Jacques Derrida examines the changes in archive authority throughout history, noting the changes brought about to the practice of archiving as civilization evolves. In his examination of Freud on page 8 of Archive Fever, he notes that Freud may worry that he is wasting his time “mobilizing a ponderous archiving machine (press, printing, ink, paper) to record something which in the end does not merit such expense?” This seems to be a worry which Richard Cox does not share in his piece, Digital Curation and the Citizen Archivist. Cox points out in the fifth section of his work, entitled The Changing World of Personal Recordkeeping, that the countless bills, certificates and checks that surround us just in our own homes are all items which can be considered for archival. I believe there is a balance between both of these opinions. The expansion of archiving tools has made the process accessible to a wider demographic of people; however I do think more consideration should be given to what we knowingly archive.

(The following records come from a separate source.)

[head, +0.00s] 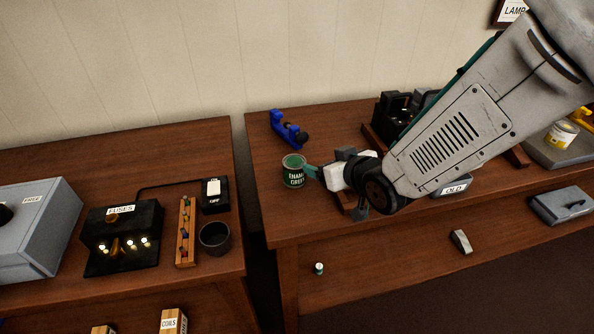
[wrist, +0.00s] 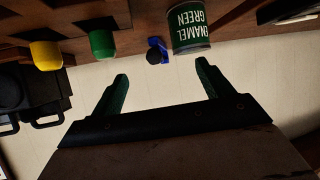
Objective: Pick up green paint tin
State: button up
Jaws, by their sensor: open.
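The green paint tin (head: 293,171), labelled "ENAMEL GREEN", stands upright on the right-hand wooden bench near its left end. In the wrist view the tin (wrist: 188,30) appears upside down, above and beyond the right fingertip. My gripper (head: 314,173) is just right of the tin in the head view, with a green fingertip overlapping or close to the tin's right side. In the wrist view my gripper (wrist: 162,71) is open, with nothing between its fingers. I cannot tell whether a finger touches the tin.
A blue clamp-like tool (head: 288,131) lies behind the tin. In the wrist view, a green knob (wrist: 102,44) and yellow knob (wrist: 46,55) show. An "OLD" box (head: 453,187) sits right. A gap separates the left bench (head: 120,155), holding a fuse box (head: 122,235) and dark cup (head: 215,238).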

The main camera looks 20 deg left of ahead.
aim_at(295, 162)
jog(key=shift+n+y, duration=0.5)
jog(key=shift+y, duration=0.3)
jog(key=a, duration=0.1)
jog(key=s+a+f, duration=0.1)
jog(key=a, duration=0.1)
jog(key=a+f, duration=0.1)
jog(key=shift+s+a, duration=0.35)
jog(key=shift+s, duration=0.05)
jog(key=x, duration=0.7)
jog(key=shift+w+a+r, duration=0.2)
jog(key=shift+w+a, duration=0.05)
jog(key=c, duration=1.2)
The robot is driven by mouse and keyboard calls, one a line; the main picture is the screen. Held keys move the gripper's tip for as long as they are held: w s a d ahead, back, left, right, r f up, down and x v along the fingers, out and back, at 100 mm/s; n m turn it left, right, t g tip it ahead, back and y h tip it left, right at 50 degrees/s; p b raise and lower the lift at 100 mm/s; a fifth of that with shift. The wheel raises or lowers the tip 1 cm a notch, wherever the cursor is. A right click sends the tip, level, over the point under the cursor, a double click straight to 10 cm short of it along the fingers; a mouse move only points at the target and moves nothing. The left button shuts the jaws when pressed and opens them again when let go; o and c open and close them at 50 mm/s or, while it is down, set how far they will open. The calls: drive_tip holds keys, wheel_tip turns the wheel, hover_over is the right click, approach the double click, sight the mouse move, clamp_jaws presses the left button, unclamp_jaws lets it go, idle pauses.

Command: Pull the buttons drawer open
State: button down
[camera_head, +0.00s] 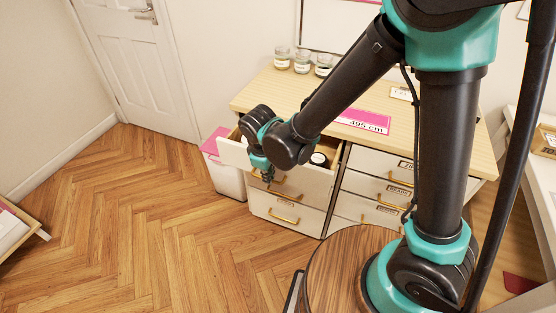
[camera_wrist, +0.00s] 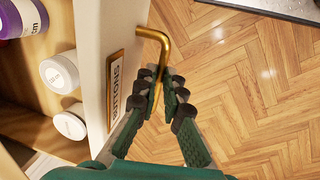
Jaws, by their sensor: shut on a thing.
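The buttons drawer (camera_wrist: 110,25) has a white front with a gold-framed BUTTONS label (camera_wrist: 114,92). In the head view, this drawer front (camera_head: 233,154) is the top left one of the cabinet and stands out from it, open. White-lidded jars (camera_wrist: 60,74) and a purple item (camera_wrist: 22,18) show inside it. My gripper (camera_wrist: 163,87) is shut on the drawer's gold handle (camera_wrist: 162,42), with the fingers around its bar. In the head view my gripper (camera_head: 267,176) is at the drawer front, and my arm hides part of the drawer.
Closed drawers (camera_head: 283,212) lie below and to the right. Glass jars (camera_head: 302,62) and a pink sign (camera_head: 362,121) are on the wooden cabinet top (camera_head: 262,92). A white-and-pink bin (camera_head: 222,178) stands left of the cabinet. The wooden floor (camera_head: 150,220) in front is clear.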

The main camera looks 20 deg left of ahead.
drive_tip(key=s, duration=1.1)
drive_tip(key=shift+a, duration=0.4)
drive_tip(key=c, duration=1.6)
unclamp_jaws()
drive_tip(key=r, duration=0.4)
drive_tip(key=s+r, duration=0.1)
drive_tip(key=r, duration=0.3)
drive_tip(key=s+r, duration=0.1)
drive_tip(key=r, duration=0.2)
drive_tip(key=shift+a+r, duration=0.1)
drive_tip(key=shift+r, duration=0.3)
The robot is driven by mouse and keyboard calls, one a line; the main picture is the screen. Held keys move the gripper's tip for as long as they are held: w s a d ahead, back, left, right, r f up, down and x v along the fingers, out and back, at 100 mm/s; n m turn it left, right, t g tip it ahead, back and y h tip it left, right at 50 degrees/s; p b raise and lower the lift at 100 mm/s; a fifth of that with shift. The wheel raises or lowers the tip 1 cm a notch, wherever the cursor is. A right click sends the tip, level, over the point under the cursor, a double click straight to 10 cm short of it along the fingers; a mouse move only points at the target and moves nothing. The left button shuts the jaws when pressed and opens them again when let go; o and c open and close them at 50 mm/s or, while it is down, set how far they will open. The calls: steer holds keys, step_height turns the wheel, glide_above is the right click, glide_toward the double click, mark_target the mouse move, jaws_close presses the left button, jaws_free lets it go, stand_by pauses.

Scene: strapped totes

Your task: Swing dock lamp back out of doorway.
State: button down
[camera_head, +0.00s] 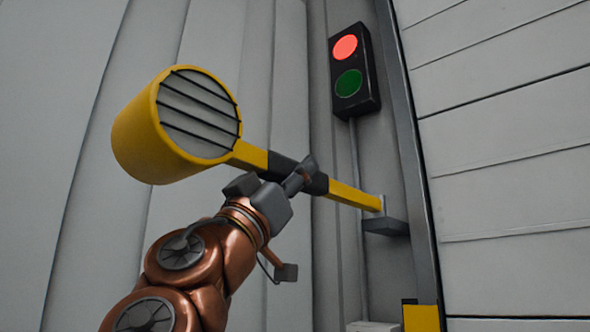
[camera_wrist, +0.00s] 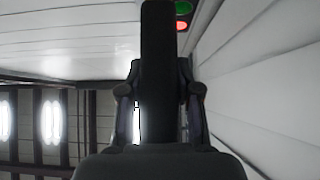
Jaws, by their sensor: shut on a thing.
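The dock lamp (camera_head: 140,130) has a yellow round head with a barred grey face and a yellow arm (camera_head: 352,194) with a dark grip section. The arm runs from the head down to the right, to a dark bracket (camera_head: 385,226) on the wall beside the door frame. My gripper (camera_head: 300,178) is shut on the dark section of the lamp arm. In the wrist view the dark grip section (camera_wrist: 160,60) passes between my fingers. The lamp head lies to the left of the door frame, in front of the corrugated wall.
A signal box (camera_head: 354,70) with a lit red light and a green light hangs above the bracket. A grey panelled door (camera_head: 510,140) fills the right side. A yellow block (camera_head: 421,318) stands low at the frame. Bright lights (camera_wrist: 50,122) show in the wrist view.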

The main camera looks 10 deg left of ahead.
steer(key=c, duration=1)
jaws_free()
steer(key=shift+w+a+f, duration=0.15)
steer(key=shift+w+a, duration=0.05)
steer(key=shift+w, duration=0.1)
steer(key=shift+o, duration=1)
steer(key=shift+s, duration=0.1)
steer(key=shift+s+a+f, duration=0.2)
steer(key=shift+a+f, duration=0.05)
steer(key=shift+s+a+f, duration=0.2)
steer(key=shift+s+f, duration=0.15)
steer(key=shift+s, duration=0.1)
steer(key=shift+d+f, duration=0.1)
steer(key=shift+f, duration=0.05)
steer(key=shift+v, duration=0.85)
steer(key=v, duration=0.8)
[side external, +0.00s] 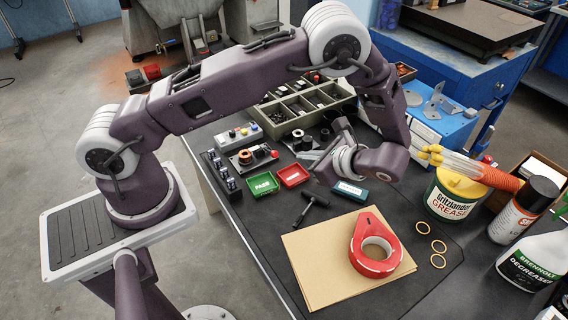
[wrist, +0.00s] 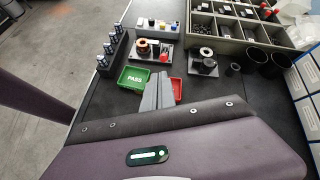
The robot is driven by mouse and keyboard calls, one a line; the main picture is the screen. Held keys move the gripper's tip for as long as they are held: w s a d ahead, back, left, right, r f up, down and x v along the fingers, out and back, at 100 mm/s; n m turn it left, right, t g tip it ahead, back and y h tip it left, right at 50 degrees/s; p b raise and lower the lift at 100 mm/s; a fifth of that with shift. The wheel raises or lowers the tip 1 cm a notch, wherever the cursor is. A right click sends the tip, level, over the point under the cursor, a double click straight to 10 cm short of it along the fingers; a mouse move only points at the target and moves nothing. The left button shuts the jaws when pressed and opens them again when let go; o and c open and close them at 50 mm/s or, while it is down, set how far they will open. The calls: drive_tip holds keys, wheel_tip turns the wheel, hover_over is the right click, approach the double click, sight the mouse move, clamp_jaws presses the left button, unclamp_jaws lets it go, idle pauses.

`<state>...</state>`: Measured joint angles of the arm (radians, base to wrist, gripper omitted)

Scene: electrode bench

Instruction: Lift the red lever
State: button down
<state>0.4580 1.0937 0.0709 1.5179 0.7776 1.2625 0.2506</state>
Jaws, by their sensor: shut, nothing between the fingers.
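No part is plainly a red lever. The likeliest is a red knob (side external: 275,154) on a small base plate beside a copper coil (side external: 245,157). The knob also shows in the wrist view (wrist: 164,58), just beyond my fingertips. My gripper (wrist: 161,74) is shut and empty, its grey fingers pointing up the picture toward that plate. They appear apart from the knob, and I cannot tell their exact height. In the side view my gripper (side external: 311,158) is small, to the right of the knob and partly merged with the clutter behind.
A green PASS tray (side external: 262,184) and a red tray (side external: 292,174) lie close by. A button box (side external: 238,136), a row of cylinders (wrist: 111,47) and a divided bin (wrist: 245,35) stand around. Cardboard (side external: 305,270) with a red tape dispenser (side external: 364,246) lies in front.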

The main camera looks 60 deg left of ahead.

In several of the other blog posts, I’ve noticed references to Facebook, perhaps the single most rapidly expanding archive on the internet today. When considering the Derrida quote above, I immediately thought of a commercial which I had seen on TV, tying just these two topics together. A recent Sprint commercial talks about the Facebook activity of Jenna, noting the many friend requests she is responding to while on her cell phone (http://www.youtube.com/watch?v=bxw5aprXK4M). It is this type of information which would have frightened Freud the most. Now that the authority to archive such information is so widely available, the quality of information which is being recorded has become unfiltered. Cox notes this issue and calls on Archivers to instruct on how to “consciously plan out what our personal archives will look like and the functions [they] will serve, understanding that it will consist of paper records, printed ephemera, photographs, memorabilia, and digital materials.” As technology develops, and our lives become less and less private, better instruction on archiving such as what Cox suggests must occur. Many people do not understand that every Tweet sent from their cell phone, every status posted on Facebook and every picture uploaded on Instagram is all part of a permanent digital archive that is unlikely to be erased, and might warrant more consideration than we are currently allotting.
Question: Do you think it is the responsibility of social media outlets as the gatekeepers to their content to filter what is posted on their sites? Should that responsibility fall solely on the individual user?